--- begin SOURCE MATERIAL ---

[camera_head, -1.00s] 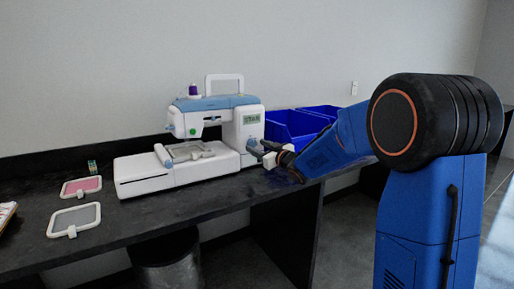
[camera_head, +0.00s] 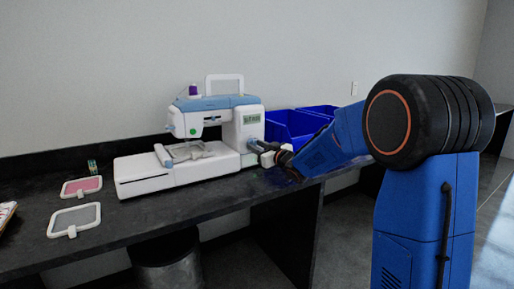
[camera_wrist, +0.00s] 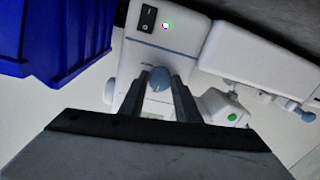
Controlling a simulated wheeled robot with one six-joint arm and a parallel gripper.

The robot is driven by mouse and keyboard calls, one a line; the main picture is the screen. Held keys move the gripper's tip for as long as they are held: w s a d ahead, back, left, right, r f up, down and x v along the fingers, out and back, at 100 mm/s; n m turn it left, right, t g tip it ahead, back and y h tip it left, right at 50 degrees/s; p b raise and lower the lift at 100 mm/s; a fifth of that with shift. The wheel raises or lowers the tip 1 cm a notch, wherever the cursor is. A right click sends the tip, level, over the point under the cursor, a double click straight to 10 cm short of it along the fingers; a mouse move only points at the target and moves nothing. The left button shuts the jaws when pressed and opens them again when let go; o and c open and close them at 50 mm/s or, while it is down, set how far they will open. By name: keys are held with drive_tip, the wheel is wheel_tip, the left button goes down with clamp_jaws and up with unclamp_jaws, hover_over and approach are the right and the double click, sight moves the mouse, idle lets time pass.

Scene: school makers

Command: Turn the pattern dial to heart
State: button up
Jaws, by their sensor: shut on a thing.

--- end SOURCE MATERIAL ---

Omit the pictures, and quote the material above exactly as given.

• **SOLUTION**
[camera_head, -1.00s] 
[camera_head, +0.00s] 
[camera_wrist, +0.00s] 
Controlling a simulated wheeled robot with one six-joint arm and a parallel gripper.

The robot is driven by mouse and keyboard calls, one a line; the main picture is the screen. Held keys move the gripper's tip for as long as they are held: w s a d ahead, back, left, right, r f up, down and x v along the fingers, out and back, at 100 mm/s; n m turn it left, right, t g tip it ahead, back and y h tip it left, right at 50 degrees/s; p b raise and lower the lift at 100 mm/s; a fifth of that with shift. The wheel raises or lowers the tip 1 cm a notch, wherever the cursor is. A right click sends the tip, level, over the point under the cursor, a double click straight to 10 cm short of it along the fingers; a mouse move only points at the target and moves nothing. The left button shuts the jaws when pressed and opens them again when let go; o and c open and close them at 50 mm/s or, while it is down, set how far they will open. By name: keys are held with drive_tip, the wheel is wheel_tip, the left button goes down with clamp_jaws and up with unclamp_jaws, hover_over and approach are the right and the double click, sight moves the mouse, idle lets time pass.

Scene: school makers

Command: Turn the pattern dial to heart
State: button up
Jaws, by their sensor: shut on a thing.

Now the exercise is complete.